Le boycott des JO de Pékin par la diplomatie américaine "permet de retourner l'attention médiatique contre la Chine", a analysé mardi 7 décembre sur franceinfo Jean-Baptiste Guégan, auteur de Géopolitique du sport : une autre explication du monde. Les États-Unis ont annoncé qu'ils n'enverront pas de représentants diplomatiques à la cérémonie des Jeux olympiques d'hiver à Pékin en raison du "génocide et des crimes contre l'humanité en cours au Xinjiang".

>> JO 2022 : quatre questions sur le boycott diplomatique des États-Unis aux Jeux olympiques d'hiver de Pékin

Cette décision des États-Unis "préserve les sportifs", souligne Jean-Baptiste Guégan, et permet de "contrecarrer" la volonté de la Chine de "montrer sa puissance". Il estime par ailleurs que ce n'est "pas forcément aux sportifs" américains "d'être les ambassadeurs de la cause" des Ouïghours car "la liberté d'expression pour le CIO a une vraie limite".
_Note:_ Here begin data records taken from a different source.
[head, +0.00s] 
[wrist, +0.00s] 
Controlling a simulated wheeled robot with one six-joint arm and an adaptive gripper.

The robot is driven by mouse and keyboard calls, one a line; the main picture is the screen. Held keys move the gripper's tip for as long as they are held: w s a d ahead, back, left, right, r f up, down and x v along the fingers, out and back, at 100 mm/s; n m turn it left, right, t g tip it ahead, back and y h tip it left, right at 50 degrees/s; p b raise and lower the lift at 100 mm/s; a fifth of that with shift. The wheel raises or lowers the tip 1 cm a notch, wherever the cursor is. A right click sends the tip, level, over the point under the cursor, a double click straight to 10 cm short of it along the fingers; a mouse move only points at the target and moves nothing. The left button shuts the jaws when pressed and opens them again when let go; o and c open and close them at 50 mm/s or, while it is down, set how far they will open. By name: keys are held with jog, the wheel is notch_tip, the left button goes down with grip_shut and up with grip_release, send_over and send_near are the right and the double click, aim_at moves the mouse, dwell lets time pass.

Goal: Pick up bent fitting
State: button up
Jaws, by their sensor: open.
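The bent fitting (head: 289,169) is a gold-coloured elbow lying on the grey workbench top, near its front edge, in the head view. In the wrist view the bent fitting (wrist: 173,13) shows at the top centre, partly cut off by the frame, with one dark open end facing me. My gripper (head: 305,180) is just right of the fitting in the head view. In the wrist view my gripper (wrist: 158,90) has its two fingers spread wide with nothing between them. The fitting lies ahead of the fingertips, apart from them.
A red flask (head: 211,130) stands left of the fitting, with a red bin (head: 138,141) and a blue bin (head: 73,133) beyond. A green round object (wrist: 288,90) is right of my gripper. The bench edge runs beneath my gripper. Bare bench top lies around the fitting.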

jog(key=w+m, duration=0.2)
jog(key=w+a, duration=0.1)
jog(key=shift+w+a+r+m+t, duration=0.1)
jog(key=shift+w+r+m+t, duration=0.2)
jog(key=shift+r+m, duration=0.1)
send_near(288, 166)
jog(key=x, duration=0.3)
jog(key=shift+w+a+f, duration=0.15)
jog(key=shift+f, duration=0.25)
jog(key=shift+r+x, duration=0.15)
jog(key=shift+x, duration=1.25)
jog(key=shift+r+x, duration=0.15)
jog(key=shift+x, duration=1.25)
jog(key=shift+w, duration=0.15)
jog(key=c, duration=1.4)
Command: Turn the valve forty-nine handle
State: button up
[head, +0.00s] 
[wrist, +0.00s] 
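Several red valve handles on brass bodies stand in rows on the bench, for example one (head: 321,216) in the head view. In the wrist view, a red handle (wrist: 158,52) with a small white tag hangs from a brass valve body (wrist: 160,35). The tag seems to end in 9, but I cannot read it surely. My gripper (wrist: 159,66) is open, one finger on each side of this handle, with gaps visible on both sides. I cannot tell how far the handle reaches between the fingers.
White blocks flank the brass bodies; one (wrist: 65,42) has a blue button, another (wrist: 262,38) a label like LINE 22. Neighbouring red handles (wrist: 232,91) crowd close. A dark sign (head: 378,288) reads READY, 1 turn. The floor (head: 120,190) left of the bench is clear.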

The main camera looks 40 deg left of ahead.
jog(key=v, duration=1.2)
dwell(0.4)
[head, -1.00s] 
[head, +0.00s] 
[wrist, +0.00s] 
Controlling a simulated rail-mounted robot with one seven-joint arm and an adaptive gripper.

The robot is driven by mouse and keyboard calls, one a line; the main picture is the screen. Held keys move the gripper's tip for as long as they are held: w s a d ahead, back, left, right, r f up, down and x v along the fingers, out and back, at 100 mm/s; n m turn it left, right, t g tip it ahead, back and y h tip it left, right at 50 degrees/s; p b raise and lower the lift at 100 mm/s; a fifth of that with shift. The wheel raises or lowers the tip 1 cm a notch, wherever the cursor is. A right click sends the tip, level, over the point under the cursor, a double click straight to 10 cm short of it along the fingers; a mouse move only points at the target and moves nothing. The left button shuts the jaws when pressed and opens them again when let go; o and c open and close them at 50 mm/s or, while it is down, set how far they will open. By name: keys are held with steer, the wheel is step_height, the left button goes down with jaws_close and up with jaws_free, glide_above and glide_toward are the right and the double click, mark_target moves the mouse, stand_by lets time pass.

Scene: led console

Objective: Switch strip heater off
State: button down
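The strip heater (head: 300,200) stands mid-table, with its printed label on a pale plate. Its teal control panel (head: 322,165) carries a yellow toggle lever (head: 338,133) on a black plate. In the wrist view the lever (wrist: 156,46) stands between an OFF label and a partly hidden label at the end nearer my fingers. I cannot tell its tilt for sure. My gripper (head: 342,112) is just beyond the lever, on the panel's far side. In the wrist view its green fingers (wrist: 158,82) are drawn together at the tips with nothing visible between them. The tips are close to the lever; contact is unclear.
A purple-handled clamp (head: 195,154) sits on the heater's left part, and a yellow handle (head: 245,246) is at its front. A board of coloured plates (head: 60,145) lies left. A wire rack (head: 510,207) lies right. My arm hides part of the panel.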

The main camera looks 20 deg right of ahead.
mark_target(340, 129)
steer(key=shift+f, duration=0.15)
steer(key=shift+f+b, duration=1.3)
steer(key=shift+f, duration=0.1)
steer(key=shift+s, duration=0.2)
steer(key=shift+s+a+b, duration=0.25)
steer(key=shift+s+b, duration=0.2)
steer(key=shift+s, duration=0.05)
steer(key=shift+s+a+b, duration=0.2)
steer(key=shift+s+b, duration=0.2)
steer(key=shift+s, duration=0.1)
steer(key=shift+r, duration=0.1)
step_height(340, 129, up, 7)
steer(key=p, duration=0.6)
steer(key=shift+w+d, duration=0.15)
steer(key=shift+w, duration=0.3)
franceinfo : Êtes-vous surpris par la décision des Etats-Unis de boycotter les JO de Pékin ?

Jean-Baptiste Guégan : Pas du tout, puisque depuis l'arrivée de Joe Biden au pouvoir on savait que cette posture allait être avancée. Elle préserve les sportifs. Elle n'empêchera pas les sportifs américains de ramener des médailles et donc aux États-Unis de montrer leur puissance sportive. Elle permet de retourner l'attention médiatique du monde entier contre la Chine, là où le pays voulait l'utiliser au travers des Jeux d'hiver.

La Chine voulait-elle se servir des JO comme une vitrine ?

Exactement. Les Jeux olympiques d'hiver, dans la continuité des Jeux de Pékin en 2008, servent à montrer la position de la Chine sur la scène internationale. Ils servent à montrer sa puissance, qu'elle est capable d'accueillir des grands événements, tout en étant capable de montrer qu'elle est sportivement dominante. Les Etats-Unis vont justement contrecarrer cela, en faisant de la question des droits de l'homme et la question du Xinjiang [territoire autonome au nord-ouest de la Chine] la priorité sur l'agenda médiatique.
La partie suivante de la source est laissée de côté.